What’s the because, writer? Answer that question before “The End” — satisfy your readers’ curiosity about who your characters really are — and you will cause the effect of bringing readers back for more of that gut-wrenching excitement they’re looking for.

And that’s WILAWriTWe!

* The Boys Next Door gets a high WATCH THIS recommendation from Yours Writerly…ly. I’ve watched this film countless times and always come away with a deeper compassion for others and a better sense of firm but permeable boundaries.

Photo credit Julie V. Photography.

4 Responses to “What I Learned about Writing this Week…from Cause & Effect”

  1. Wow what a post! I am currnetly trying to figure out how to flesh out about 4 scenes of a story that I had in a dream. they don’t seem connected but that is what I am trying to do. I think I got some good ideas from this post.
    Thanks Courtney

    • @Justin:
      You are so very welcome! It’s so good to hear that something I’ve written is triggering someone else’s creativity. You really made my day, telling me that. Thank you!

  2. Although you didn’t mention it, the thing I kept being drawn back to was watching Lost, especially that first season. Back when there were no anwers; only nagging questions. Why, why, why?
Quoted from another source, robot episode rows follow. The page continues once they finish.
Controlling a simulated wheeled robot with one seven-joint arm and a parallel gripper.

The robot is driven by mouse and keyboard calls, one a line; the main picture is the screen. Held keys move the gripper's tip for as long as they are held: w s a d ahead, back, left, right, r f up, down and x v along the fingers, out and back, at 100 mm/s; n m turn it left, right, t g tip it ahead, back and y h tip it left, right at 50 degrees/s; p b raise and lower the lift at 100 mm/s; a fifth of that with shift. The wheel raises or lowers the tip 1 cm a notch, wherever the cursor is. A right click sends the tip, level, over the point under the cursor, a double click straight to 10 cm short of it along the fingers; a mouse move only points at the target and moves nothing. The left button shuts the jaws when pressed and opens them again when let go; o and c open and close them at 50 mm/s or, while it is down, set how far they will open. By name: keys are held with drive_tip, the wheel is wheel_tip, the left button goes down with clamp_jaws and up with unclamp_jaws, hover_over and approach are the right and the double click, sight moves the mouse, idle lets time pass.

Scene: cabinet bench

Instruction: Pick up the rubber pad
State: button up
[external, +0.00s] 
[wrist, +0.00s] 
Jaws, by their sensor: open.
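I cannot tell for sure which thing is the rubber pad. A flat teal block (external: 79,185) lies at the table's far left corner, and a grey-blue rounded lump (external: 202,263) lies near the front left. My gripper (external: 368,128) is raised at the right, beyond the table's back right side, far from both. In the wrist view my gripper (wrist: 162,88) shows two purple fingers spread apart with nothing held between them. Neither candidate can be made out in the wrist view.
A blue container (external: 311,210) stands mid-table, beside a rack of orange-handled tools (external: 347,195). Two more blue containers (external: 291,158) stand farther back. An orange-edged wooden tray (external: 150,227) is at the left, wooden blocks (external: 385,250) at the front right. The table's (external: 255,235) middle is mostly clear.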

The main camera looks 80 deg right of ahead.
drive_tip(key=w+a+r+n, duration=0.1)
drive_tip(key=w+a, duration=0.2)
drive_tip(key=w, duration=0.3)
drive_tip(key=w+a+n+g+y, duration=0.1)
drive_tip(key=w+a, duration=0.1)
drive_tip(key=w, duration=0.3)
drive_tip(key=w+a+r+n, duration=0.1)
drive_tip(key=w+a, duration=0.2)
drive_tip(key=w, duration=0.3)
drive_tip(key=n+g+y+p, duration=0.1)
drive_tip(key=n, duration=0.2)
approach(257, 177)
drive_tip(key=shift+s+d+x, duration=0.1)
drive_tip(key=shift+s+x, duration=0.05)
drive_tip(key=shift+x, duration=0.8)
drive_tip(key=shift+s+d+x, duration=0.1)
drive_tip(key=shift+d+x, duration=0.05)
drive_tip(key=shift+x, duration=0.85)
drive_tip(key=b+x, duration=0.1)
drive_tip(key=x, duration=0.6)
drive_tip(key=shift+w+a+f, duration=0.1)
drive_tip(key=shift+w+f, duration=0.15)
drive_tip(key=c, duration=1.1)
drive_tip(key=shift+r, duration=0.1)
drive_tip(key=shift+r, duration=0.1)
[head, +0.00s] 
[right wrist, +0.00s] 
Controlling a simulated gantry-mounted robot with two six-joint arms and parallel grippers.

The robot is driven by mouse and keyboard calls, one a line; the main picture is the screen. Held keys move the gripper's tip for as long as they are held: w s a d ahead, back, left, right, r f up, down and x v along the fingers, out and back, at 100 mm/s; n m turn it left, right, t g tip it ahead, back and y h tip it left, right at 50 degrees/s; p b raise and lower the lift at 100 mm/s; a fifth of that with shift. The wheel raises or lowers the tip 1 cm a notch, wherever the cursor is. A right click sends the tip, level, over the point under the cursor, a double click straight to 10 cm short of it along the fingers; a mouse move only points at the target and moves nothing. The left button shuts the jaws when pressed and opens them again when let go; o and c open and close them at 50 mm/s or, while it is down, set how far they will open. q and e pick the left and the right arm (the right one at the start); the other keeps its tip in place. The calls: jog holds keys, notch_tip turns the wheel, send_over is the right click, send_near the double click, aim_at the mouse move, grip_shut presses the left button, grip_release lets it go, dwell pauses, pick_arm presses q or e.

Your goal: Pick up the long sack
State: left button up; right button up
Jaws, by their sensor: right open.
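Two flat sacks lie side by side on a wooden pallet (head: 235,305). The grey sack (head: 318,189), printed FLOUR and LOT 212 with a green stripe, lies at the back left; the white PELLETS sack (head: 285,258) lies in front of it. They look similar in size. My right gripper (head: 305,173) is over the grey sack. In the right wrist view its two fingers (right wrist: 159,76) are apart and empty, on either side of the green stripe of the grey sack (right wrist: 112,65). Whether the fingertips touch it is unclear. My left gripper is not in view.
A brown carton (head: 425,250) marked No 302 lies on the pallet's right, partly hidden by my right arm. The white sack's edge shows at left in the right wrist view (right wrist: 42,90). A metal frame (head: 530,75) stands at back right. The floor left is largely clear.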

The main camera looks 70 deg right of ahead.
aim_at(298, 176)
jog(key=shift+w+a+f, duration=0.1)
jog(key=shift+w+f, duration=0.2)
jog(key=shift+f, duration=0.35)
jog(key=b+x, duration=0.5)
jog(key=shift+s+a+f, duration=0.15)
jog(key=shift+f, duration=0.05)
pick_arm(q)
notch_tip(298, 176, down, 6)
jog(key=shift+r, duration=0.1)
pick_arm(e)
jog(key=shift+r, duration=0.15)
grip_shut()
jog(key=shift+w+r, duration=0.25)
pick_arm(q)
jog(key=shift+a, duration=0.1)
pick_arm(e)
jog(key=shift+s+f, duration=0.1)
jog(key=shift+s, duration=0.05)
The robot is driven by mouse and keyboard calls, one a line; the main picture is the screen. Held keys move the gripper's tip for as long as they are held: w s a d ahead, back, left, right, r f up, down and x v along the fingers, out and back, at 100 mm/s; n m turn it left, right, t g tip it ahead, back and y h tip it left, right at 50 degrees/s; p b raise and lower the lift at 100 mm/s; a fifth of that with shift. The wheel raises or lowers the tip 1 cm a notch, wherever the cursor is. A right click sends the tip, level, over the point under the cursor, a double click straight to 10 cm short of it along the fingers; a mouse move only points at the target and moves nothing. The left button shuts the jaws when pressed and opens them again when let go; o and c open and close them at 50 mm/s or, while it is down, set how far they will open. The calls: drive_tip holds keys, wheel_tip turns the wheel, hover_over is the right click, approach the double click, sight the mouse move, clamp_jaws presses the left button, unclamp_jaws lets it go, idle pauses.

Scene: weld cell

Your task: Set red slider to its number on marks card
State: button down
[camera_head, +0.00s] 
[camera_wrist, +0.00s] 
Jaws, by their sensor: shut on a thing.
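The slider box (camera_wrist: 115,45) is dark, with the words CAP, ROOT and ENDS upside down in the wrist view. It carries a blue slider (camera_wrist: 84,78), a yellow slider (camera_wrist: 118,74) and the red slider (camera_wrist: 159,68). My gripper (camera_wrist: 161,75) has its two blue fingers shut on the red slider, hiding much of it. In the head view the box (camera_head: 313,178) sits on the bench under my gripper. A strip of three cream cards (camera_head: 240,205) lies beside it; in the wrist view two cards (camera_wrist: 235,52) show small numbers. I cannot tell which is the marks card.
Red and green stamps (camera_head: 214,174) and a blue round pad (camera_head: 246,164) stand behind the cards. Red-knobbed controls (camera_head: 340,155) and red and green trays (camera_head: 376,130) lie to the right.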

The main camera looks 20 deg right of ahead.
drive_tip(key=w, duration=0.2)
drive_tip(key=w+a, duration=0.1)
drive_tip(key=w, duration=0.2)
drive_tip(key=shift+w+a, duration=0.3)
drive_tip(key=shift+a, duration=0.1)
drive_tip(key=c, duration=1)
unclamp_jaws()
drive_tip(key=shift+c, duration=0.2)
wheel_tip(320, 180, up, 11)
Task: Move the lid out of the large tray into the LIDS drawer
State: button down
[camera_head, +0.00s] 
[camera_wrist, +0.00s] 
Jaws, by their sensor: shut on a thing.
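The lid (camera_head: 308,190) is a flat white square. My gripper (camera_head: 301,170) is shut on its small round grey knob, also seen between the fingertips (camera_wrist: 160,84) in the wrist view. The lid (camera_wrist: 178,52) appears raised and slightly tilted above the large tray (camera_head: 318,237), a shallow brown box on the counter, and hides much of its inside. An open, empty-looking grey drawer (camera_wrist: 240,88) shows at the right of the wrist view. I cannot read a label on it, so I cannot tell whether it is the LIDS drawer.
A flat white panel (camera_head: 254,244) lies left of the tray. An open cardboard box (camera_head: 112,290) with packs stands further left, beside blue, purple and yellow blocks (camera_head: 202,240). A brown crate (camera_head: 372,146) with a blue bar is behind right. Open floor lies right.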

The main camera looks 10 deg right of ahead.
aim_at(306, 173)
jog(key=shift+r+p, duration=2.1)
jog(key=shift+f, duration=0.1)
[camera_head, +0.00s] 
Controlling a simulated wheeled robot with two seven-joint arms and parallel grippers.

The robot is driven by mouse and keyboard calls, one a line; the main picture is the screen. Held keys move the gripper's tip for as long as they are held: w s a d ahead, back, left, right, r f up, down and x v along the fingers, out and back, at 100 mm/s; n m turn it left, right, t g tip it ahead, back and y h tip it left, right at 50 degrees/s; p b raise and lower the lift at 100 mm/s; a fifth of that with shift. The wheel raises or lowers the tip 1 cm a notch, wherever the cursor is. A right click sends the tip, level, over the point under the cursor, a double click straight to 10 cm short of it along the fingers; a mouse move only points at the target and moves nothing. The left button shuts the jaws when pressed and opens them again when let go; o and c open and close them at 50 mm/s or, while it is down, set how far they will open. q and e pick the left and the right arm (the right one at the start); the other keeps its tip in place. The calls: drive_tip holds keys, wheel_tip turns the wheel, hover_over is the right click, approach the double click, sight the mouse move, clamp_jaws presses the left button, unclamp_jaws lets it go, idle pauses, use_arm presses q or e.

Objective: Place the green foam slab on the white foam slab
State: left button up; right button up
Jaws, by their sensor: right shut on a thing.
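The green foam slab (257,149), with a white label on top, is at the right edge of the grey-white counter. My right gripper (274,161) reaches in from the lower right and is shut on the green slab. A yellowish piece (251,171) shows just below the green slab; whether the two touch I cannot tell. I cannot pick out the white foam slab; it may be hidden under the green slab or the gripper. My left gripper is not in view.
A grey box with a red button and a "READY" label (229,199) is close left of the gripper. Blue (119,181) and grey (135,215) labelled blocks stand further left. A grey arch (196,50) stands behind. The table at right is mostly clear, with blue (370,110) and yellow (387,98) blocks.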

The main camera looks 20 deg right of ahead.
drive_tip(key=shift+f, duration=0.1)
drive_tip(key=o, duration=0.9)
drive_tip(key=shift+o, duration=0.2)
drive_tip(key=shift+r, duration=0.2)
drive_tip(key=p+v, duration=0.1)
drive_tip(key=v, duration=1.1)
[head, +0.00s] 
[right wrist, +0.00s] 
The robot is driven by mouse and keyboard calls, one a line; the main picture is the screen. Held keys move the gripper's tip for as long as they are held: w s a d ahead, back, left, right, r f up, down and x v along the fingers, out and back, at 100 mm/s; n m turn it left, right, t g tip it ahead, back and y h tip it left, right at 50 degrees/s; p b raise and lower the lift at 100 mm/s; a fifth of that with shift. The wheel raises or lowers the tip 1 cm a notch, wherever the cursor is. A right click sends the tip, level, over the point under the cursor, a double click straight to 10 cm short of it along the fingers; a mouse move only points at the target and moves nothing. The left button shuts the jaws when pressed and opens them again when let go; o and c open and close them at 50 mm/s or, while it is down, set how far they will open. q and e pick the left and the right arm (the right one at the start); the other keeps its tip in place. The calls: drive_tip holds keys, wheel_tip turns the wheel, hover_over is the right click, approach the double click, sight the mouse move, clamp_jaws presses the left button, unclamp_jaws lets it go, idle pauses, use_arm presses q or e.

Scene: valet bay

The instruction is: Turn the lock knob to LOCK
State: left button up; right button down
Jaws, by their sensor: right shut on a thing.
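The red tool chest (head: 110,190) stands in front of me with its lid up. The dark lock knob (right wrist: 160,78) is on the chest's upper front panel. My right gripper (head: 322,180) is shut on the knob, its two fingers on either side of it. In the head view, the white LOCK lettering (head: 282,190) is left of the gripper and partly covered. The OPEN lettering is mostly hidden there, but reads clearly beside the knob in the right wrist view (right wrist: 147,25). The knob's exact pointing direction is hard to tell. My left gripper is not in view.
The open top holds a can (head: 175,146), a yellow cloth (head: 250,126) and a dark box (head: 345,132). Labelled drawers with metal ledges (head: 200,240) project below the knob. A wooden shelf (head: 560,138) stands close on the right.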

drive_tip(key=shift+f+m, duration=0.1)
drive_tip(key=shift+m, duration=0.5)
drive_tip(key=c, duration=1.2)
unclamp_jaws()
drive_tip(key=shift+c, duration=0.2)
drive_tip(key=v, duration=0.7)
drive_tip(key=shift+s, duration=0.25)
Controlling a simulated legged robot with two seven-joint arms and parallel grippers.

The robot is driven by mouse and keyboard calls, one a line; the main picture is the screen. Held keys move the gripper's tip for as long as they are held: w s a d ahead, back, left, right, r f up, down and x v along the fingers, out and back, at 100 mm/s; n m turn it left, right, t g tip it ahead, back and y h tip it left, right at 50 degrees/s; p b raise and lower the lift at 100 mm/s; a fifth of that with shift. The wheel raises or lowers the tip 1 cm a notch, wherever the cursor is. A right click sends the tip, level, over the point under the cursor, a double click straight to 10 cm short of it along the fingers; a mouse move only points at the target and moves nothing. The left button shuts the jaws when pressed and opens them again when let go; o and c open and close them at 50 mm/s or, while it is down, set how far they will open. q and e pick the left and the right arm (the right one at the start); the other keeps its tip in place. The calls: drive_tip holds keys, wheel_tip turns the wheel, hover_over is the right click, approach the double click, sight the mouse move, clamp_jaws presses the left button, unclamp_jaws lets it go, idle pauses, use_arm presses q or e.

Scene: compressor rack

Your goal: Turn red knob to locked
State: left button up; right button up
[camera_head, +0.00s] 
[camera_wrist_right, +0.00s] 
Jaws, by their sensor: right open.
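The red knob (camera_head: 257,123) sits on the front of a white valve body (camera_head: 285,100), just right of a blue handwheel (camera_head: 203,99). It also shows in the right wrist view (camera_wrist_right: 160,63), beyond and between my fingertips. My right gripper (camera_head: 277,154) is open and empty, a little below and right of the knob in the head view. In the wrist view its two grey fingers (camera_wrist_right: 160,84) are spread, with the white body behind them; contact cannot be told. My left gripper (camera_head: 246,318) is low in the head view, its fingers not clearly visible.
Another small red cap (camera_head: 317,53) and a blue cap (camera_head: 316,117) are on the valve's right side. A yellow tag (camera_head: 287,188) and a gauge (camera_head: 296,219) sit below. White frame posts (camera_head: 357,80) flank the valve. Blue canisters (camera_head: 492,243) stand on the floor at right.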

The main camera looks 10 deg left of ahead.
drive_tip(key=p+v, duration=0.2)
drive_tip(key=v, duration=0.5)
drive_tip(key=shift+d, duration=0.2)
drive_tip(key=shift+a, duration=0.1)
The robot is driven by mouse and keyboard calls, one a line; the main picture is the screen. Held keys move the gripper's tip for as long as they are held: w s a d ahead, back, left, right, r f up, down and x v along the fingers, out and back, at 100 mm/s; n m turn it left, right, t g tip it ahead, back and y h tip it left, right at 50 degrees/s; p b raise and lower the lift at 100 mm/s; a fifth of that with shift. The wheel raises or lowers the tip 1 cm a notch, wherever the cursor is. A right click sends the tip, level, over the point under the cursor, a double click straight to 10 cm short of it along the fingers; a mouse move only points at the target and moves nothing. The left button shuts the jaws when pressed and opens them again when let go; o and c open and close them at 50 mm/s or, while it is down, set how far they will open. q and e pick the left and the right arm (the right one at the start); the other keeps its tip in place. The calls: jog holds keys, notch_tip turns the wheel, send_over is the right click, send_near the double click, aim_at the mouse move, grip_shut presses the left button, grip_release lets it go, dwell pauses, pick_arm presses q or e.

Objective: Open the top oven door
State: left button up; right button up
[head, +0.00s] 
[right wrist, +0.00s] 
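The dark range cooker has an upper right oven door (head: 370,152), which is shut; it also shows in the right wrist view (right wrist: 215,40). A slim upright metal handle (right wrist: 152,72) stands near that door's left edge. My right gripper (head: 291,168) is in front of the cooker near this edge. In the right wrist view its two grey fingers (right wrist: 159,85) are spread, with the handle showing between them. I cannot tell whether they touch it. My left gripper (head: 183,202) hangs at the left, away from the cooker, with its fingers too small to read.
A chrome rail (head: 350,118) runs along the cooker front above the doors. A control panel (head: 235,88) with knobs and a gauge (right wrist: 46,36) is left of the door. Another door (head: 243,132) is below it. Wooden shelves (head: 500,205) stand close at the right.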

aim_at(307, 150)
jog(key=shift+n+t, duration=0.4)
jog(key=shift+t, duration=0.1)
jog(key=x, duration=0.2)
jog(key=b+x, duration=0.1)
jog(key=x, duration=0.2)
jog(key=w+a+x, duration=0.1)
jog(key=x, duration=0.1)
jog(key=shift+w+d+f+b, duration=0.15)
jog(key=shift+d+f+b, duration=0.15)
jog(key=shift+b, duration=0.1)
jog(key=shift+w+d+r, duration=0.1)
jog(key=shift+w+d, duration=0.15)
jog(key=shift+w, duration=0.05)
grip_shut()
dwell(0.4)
    “Why” is a driver. It’s what a reader needs to stay with the story. I’ve been thinking about the whys lately…more now than ever.

    The idea of the “why” and all the mysteries which lie therein are partially what inspired me to do this writing experiment. I’m talking about the CCC challenge that Aaron mentioned yesterday.

    I love stories with mysteries and puzzles. I love seeking the answers to that question: why. So, my next adventure is to work on honing my writing skills to involve more of the whys.

    • Ah, Becca, you’re right–LOST is an excellent example! I’ve found my fascination with the show becoming less in proportion with the decreasing number of whys. (However, I’ll continue being glued to my TV every Tuesday night until the show ends, you can be sure!) ;o)

      I’m in the process of doing some honing, myself–working on my second submission for CCC. It really is a neat challenge and hard work (for me, anyway), and I expect to learn a lot from it!